It was a simple enough passage in the book I’m reading, “Nature Principal” by Richard Louv. He mentions bird watching and how it not only adds a layer of awareness to outdoor activities, it awakens the senses. I bought “Birding by Ear.” I bought “Peterson Field Guide to Birds of North America”. I took to my back deck and I watched.
It was a beautiful morning on Memorial Day weekend. Sunday. The trees, not quite complete in the budding process, allowed some view against the crisp, blue sky. Still, the leaves allowed cover for the majority of the songbirds; I could hear them but could not see them. Then, a flutter and a series of quick, rapid dashes of three small birds, flitting from branch to branch. Somehow I’d forgotten I might need binoculars, so after retrieving my husband’s good set, I returned. I figured out how to adjust them and pointed them towards where the movement had been moments earlier. I searched, the lenses pressed to my eyes, my grip tight (it would take a few hours before I finally relaxed my grip). Then, suddenly, there it was. A “she” I would assume from her more muted coloring. But she was breath taking. I have never seen a bird through a set of binoculars…not that I ever recall anyway. I continued my quest, watching and focusing in on my surroundings for the next four or five hours. When I couldn’t see a bird, I examined the trees, the branches, and the leaves. I became part of my landscape. I watched a tiny hummingbird preen himself for so long I finally had to lower my arms and shake out my neck from the strain. I studied the blossom of the Ash tree, a late bloomer in our yard. I saw what I believe was a Scarlet Tanager and then a Yellow Warbler. I found a fallen Birch tree loaded with polypore. I continued to watch the small trio of birds most of the morning and early afternoon until they decided they’d find someplace better to be. I’m thinking they were the White Breasted Nuthatch, but I’m not positive. But you see, that’s not the point.
I’ve been advised to begin living more in the moment. I tend to worry, to create scenarios that may or may not come true. My mind toils on the “what ifs” and “shoulda, coulda, wouldas” in life. I’ve a very overactive imagination and it can lead to chaos in my life if I let it. So recently I’ve made more of an effort to remain aware. To live in the moment. I’ve picked up yoga again; just me and the mat (and my animals as everyone knows you cannot be on your mat without the animals joining in…).
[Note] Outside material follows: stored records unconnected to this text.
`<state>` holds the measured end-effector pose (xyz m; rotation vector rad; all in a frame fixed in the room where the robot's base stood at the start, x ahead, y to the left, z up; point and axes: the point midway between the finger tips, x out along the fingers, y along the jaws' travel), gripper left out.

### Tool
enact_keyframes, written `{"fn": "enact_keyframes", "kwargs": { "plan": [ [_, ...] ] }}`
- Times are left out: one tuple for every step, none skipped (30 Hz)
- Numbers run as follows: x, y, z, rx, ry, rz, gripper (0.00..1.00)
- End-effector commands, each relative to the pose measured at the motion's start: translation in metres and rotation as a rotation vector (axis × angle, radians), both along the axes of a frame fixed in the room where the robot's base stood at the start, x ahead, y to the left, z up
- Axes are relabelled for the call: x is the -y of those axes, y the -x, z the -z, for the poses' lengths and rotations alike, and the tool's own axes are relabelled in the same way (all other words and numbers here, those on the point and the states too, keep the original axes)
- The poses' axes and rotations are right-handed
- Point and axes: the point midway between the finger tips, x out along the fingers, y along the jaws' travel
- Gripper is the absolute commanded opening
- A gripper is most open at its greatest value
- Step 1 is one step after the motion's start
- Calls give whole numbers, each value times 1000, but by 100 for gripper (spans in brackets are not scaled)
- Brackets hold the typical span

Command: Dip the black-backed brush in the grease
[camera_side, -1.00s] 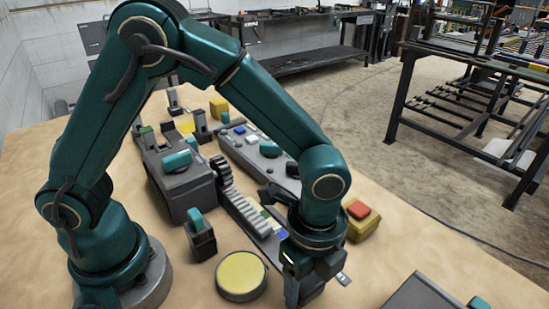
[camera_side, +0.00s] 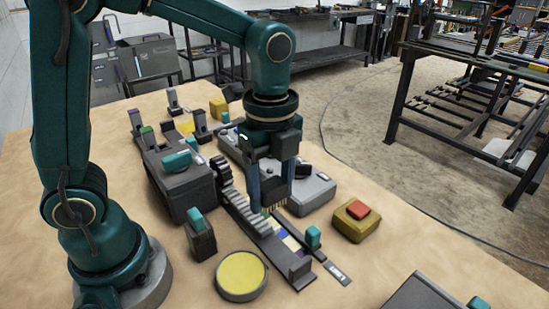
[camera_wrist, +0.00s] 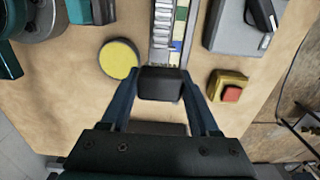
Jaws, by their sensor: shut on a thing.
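The black-backed brush (camera_wrist: 162,84) is between the fingers of my gripper (camera_side: 273,185), which is shut on it. In the wrist view its black back faces the camera. The grease is a round dish with a yellow top (camera_side: 241,273), standing on the table in front of and to the left of the brush. It also shows in the wrist view (camera_wrist: 118,60), left of the brush and apart from it. The brush is held above the rack strip.
A grey toothed rack (camera_side: 246,212) with coloured tiles runs under my gripper. A yellow box with a red button (camera_side: 356,220) stands to the right. A small teal-topped block (camera_side: 199,235) stands near the dish. The table between dish and front edge is clear.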

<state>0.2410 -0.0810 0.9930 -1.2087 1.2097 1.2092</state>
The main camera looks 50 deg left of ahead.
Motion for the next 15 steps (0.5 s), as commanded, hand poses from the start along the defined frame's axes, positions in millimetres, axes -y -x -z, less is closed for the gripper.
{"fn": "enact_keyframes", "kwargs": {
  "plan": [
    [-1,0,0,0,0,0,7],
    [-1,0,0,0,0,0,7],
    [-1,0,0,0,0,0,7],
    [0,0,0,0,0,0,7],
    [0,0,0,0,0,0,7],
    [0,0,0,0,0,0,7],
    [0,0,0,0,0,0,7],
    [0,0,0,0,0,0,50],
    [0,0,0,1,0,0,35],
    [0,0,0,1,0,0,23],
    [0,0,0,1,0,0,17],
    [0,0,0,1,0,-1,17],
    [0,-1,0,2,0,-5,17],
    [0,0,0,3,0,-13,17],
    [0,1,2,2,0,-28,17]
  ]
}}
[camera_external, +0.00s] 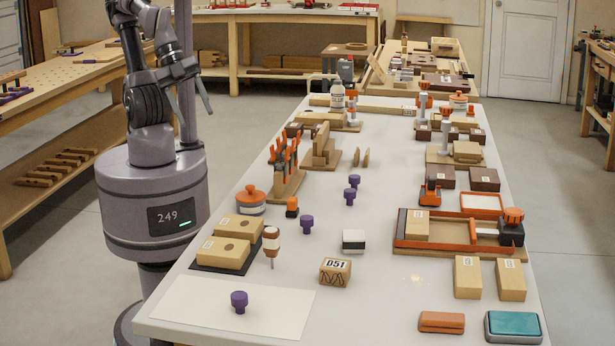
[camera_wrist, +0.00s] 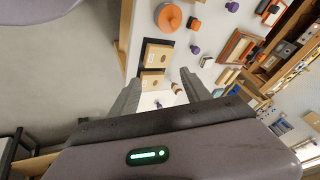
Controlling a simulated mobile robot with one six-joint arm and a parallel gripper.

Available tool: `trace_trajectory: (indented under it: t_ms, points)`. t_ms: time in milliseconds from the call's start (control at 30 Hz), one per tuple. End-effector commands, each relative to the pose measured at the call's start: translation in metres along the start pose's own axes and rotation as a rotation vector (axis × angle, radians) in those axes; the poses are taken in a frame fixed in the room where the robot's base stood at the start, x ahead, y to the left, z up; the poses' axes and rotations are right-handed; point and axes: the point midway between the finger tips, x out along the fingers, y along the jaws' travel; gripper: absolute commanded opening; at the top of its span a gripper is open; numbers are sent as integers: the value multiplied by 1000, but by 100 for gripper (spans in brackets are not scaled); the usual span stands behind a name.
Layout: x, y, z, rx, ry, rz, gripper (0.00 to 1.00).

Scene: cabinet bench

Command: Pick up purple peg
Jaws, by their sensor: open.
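Several purple pegs stand on the white bench. One purple peg (camera_external: 239,301) is on a white sheet (camera_external: 285,312) at the near left. Another purple peg (camera_external: 307,223) is mid-bench, and two more purple pegs (camera_external: 349,197) (camera_external: 354,181) stand close together farther back. My gripper (camera_external: 196,114) is open and empty, raised high at the left of the bench, well apart from all pegs.
Two wooden blocks with dark round spots (camera_external: 238,226) sit on a black mat beside the sheet. A screwdriver (camera_external: 271,245), a D51 block (camera_external: 335,271) and an orange-lidded jar (camera_external: 251,200) stand nearby. A tool rack (camera_external: 287,178) is farther back. The bench centre has free room.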

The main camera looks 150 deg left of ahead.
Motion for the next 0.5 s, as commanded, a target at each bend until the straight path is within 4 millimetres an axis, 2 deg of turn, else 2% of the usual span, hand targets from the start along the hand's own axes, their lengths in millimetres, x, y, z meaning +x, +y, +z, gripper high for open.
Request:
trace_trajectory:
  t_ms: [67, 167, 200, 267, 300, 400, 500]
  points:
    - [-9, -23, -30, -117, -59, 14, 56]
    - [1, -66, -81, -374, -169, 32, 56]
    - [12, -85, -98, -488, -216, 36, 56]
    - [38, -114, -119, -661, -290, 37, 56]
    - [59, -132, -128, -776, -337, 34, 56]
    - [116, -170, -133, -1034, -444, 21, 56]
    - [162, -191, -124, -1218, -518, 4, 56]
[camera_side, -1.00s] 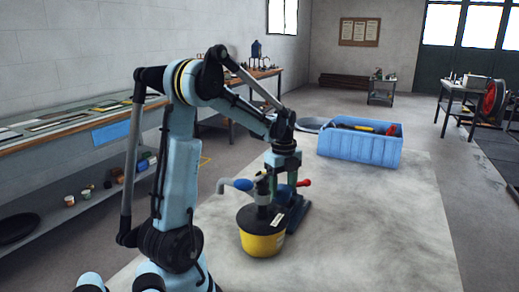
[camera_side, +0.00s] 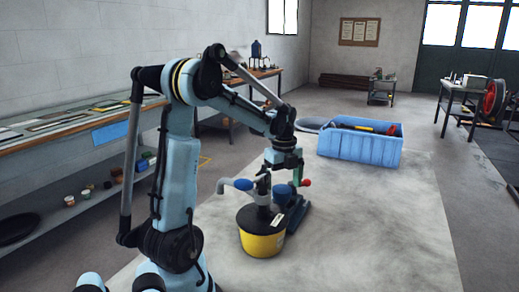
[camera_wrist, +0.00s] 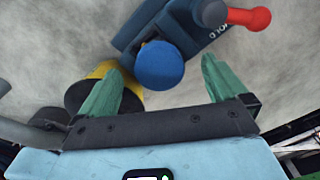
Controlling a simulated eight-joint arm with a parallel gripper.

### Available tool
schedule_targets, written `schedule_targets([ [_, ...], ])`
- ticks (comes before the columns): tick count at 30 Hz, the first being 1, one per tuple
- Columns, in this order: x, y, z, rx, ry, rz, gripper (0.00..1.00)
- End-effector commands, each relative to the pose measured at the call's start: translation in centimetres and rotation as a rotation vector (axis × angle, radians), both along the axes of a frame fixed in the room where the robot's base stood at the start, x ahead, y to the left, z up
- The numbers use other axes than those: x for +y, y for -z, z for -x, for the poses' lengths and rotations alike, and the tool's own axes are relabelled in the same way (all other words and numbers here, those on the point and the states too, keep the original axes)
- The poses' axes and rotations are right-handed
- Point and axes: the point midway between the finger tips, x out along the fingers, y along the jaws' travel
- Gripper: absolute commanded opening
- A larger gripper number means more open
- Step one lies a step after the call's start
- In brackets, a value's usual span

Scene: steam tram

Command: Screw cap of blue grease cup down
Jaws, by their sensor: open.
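The blue grease cup's round cap (camera_side: 283,193) stands beside the yellow pot, just below my gripper. In the wrist view the smooth blue cap (camera_wrist: 160,66) lies between my two green fingers, with a gap on each side. My gripper (camera_wrist: 162,66) is open and empty, its fingertips on either side of the cap in that view. In the side view my gripper (camera_side: 281,176) hangs over the cap with its fingers apart. The body of the cup under the cap is mostly hidden.
A dark blue-grey base (camera_wrist: 180,28) with a red-knobbed lever (camera_wrist: 248,18) is close beside the cap. A blue crate of tools (camera_side: 358,147) is behind; the bench top at right is clear.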

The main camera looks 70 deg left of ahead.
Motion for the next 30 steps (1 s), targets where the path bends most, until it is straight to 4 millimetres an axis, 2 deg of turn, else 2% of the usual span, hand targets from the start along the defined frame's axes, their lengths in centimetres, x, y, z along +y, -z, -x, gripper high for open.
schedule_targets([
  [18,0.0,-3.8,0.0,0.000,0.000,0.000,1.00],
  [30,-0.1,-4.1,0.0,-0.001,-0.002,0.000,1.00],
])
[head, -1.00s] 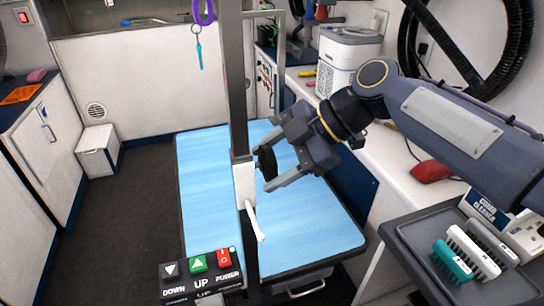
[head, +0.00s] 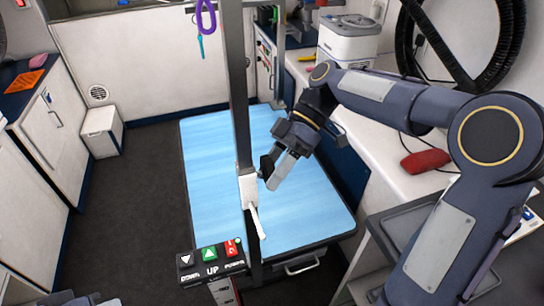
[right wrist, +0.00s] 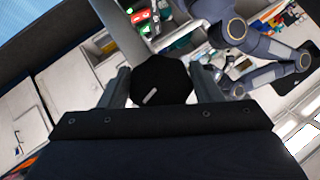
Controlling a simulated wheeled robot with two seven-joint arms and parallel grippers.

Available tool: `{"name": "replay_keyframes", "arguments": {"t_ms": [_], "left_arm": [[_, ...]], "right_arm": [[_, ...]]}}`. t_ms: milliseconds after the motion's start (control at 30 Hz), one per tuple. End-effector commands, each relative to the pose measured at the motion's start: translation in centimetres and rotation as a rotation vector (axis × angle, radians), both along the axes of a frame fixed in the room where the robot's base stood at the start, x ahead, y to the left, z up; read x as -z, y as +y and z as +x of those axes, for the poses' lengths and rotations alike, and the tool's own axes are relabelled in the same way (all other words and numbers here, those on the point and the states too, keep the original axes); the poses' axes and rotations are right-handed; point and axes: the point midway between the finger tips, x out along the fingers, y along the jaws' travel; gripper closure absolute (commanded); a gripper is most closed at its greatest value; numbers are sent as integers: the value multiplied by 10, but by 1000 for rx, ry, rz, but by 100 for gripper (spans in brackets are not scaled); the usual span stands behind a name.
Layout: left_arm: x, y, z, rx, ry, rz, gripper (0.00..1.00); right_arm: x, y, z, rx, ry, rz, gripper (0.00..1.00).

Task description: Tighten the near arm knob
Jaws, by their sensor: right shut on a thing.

But there’s nothing I’ve found that puts me in the moment like bird watching! After a few hours I realized I’d been fully present every single moment. I listened to the songs, watched the trees intently for sign of wings. I thought of nothing else. My mind didn’t wander, didn’t creep towards darkness or sadness. I was rewarded with bright red birds, gorgeous yellow masked ones and playful Chickadees. I got to see a world right off my back deck I had never paid a stitch of attention to before. They’ve always been there, the birds. And I’ve always been here. Almost like a parallel universe; but isn’t that what nature is for a lot of us? A parallel life we forget exists? I get so caught up on the day to day struggles I forget the flowers, the birds, the trees. The ever changing world around me. It’s always there and while I’m very in tune with nature on a regular basis, lately I just haven’t been aware.
So, with binoculars in hand (at least until my husband takes them back) I search the trees continually for the sight of a new bird. I watch, listen, sense where the bird may be based on the calling. It’s simple. It’s free. It awakens my senses and allows me to be fully and completely alive. It’s allowed me to achieve something nothing else ever has. In that moment, I’m no where else. I’m not in the past or the future. I’m right here. Right where I’m supposed to be.